Every line below must be reproduced exactly. Copy them all.
--- start of Material ---
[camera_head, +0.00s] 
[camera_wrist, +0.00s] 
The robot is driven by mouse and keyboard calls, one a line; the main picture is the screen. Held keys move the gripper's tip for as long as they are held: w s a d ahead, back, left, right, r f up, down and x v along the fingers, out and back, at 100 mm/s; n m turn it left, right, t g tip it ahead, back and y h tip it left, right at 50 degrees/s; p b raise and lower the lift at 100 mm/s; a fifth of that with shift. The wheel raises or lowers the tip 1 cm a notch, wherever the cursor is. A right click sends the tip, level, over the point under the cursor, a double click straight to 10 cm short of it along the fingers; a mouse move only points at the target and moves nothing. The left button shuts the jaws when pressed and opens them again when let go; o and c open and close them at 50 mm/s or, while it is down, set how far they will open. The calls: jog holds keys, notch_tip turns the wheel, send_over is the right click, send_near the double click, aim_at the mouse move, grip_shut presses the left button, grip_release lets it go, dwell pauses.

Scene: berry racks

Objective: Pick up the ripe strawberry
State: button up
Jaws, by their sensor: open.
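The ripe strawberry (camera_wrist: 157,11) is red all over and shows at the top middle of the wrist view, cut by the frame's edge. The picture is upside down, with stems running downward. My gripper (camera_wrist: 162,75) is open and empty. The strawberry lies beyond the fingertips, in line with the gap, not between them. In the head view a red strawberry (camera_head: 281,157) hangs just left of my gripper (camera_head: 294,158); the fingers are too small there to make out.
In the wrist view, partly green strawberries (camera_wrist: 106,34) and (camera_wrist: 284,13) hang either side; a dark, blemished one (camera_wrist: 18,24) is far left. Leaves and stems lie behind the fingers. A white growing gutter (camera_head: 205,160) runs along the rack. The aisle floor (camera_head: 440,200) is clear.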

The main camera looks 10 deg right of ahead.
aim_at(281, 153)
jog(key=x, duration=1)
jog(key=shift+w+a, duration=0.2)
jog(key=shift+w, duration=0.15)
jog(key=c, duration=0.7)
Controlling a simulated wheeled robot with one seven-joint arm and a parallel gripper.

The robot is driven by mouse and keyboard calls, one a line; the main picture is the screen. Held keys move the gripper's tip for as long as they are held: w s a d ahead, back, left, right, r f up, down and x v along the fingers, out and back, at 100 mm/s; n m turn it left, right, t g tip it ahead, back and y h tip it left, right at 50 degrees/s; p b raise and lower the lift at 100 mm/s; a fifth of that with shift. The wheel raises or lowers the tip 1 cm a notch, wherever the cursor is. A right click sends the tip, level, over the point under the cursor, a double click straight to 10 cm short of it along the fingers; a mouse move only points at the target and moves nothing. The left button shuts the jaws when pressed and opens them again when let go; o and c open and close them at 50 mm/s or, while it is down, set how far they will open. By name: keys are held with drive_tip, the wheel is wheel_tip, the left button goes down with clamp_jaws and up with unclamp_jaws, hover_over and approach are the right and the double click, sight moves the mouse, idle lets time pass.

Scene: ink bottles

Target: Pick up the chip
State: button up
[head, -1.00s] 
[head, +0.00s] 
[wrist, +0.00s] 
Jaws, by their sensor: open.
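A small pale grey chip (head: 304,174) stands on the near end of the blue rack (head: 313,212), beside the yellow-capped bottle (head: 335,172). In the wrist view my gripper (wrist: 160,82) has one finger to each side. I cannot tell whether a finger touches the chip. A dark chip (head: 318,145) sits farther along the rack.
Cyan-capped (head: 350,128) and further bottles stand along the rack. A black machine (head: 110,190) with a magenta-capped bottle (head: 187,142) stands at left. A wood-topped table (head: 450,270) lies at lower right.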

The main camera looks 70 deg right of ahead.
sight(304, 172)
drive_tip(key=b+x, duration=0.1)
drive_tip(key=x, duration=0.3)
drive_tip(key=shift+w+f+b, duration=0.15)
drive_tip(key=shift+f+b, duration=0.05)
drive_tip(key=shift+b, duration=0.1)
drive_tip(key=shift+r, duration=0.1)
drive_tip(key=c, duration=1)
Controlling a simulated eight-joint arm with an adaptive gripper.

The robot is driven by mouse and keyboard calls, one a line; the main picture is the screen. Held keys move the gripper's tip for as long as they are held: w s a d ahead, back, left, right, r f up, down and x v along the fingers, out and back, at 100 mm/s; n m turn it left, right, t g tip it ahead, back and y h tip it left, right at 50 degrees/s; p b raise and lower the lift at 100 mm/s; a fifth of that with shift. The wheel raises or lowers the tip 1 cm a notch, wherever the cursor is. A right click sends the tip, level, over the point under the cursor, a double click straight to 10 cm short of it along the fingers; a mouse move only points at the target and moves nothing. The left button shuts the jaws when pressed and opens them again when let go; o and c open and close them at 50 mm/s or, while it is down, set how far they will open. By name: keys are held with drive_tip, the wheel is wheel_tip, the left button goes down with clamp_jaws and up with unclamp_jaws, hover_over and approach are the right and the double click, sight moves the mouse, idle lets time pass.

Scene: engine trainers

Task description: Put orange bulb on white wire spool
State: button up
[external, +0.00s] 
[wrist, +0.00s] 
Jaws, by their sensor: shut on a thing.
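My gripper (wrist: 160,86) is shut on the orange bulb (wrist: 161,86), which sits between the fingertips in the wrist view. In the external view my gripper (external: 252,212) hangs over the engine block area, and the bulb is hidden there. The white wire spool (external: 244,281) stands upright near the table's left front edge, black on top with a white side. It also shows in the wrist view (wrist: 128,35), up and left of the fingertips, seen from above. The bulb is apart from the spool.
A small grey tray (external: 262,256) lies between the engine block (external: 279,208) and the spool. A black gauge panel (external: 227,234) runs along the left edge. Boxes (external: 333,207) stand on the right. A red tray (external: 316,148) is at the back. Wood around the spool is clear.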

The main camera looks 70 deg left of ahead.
--- end of Material ---
• Correct output:
[camera_head, +0.00s] 
[camera_wrist, +0.00s] 
The robot is driven by mouse and keyboard calls, one a line; the main picture is the screen. Held keys move the gripper's tip for as long as they are held: w s a d ahead, back, left, right, r f up, down and x v along the fingers, out and back, at 100 mm/s; n m turn it left, right, t g tip it ahead, back and y h tip it left, right at 50 degrees/s; p b raise and lower the lift at 100 mm/s; a fifth of that with shift. The wheel raises or lowers the tip 1 cm a notch, wherever the cursor is. A right click sends the tip, level, over the point under the cursor, a double click straight to 10 cm short of it along the fingers; a mouse move only points at the target and moves nothing. The left button shuts the jaws when pressed and opens them again when let go; o and c open and close them at 50 mm/s or, while it is down, set how far they will open. The calls: jog holds keys, notch_tip turns the wheel, send_over is the right click, send_near the double click, aim_at the mouse move, grip_shut presses the left button, grip_release lets it go, dwell pauses.

Scene: berry racks

Objective: Pick up the ripe strawberry
State: button up
Jaws, by their sensor: open.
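The ripe strawberry (camera_wrist: 157,11) is red all over and shows at the top middle of the wrist view, cut by the frame's edge. The picture is upside down, with stems running downward. My gripper (camera_wrist: 162,75) is open and empty. The strawberry lies beyond the fingertips, in line with the gap, not between them. In the head view a red strawberry (camera_head: 281,157) hangs just left of my gripper (camera_head: 294,158); the fingers are too small there to make out.
In the wrist view, partly green strawberries (camera_wrist: 106,34) and (camera_wrist: 284,13) hang either side; a dark, blemished one (camera_wrist: 18,24) is far left. Leaves and stems lie behind the fingers. A white growing gutter (camera_head: 205,160) runs along the rack. The aisle floor (camera_head: 440,200) is clear.

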The main camera looks 10 deg right of ahead.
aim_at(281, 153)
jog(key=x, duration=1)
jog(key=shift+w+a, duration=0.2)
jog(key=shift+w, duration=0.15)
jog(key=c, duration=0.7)
Controlling a simulated wheeled robot with one seven-joint arm and a parallel gripper.

The robot is driven by mouse and keyboard calls, one a line; the main picture is the screen. Held keys move the gripper's tip for as long as they are held: w s a d ahead, back, left, right, r f up, down and x v along the fingers, out and back, at 100 mm/s; n m turn it left, right, t g tip it ahead, back and y h tip it left, right at 50 degrees/s; p b raise and lower the lift at 100 mm/s; a fifth of that with shift. The wheel raises or lowers the tip 1 cm a notch, wherever the cursor is. A right click sends the tip, level, over the point under the cursor, a double click straight to 10 cm short of it along the fingers; a mouse move only points at the target and moves nothing. The left button shuts the jaws when pressed and opens them again when let go; o and c open and close them at 50 mm/s or, while it is down, set how far they will open. By name: keys are held with drive_tip, the wheel is wheel_tip, the left button goes down with clamp_jaws and up with unclamp_jaws, hover_over and approach are the right and the double click, sight moves the mouse, idle lets time pass.

Scene: ink bottles

Target: Pick up the chip
State: button up
[head, -1.00s] 
[head, +0.00s] 
[wrist, +0.00s] 
Jaws, by their sensor: open.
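A small pale grey chip (head: 304,174) stands on the near end of the blue rack (head: 313,212), beside the yellow-capped bottle (head: 335,172). In the wrist view my gripper (wrist: 160,82) has one finger to each side. I cannot tell whether a finger touches the chip. A dark chip (head: 318,145) sits farther along the rack.
Cyan-capped (head: 350,128) and further bottles stand along the rack. A black machine (head: 110,190) with a magenta-capped bottle (head: 187,142) stands at left. A wood-topped table (head: 450,270) lies at lower right.

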The main camera looks 70 deg right of ahead.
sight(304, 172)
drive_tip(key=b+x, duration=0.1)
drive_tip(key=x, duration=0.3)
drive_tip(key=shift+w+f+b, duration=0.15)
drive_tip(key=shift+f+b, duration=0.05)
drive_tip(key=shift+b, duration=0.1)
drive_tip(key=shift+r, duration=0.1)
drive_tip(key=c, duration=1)
Controlling a simulated eight-joint arm with an adaptive gripper.

The robot is driven by mouse and keyboard calls, one a line; the main picture is the screen. Held keys move the gripper's tip for as long as they are held: w s a d ahead, back, left, right, r f up, down and x v along the fingers, out and back, at 100 mm/s; n m turn it left, right, t g tip it ahead, back and y h tip it left, right at 50 degrees/s; p b raise and lower the lift at 100 mm/s; a fifth of that with shift. The wheel raises or lowers the tip 1 cm a notch, wherever the cursor is. A right click sends the tip, level, over the point under the cursor, a double click straight to 10 cm short of it along the fingers; a mouse move only points at the target and moves nothing. The left button shuts the jaws when pressed and opens them again when let go; o and c open and close them at 50 mm/s or, while it is down, set how far they will open. By name: keys are held with drive_tip, the wheel is wheel_tip, the left button goes down with clamp_jaws and up with unclamp_jaws, hover_over and approach are the right and the double click, sight moves the mouse, idle lets time pass.

Scene: engine trainers

Task description: Put orange bulb on white wire spool
State: button up
[external, +0.00s] 
[wrist, +0.00s] 
Jaws, by their sensor: shut on a thing.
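My gripper (wrist: 160,86) is shut on the orange bulb (wrist: 161,86), which sits between the fingertips in the wrist view. In the external view my gripper (external: 252,212) hangs over the engine block area, and the bulb is hidden there. The white wire spool (external: 244,281) stands upright near the table's left front edge, black on top with a white side. It also shows in the wrist view (wrist: 128,35), up and left of the fingertips, seen from above. The bulb is apart from the spool.
A small grey tray (external: 262,256) lies between the engine block (external: 279,208) and the spool. A black gauge panel (external: 227,234) runs along the left edge. Boxes (external: 333,207) stand on the right. A red tray (external: 316,148) is at the back. Wood around the spool is clear.

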The main camera looks 70 deg left of ahead.

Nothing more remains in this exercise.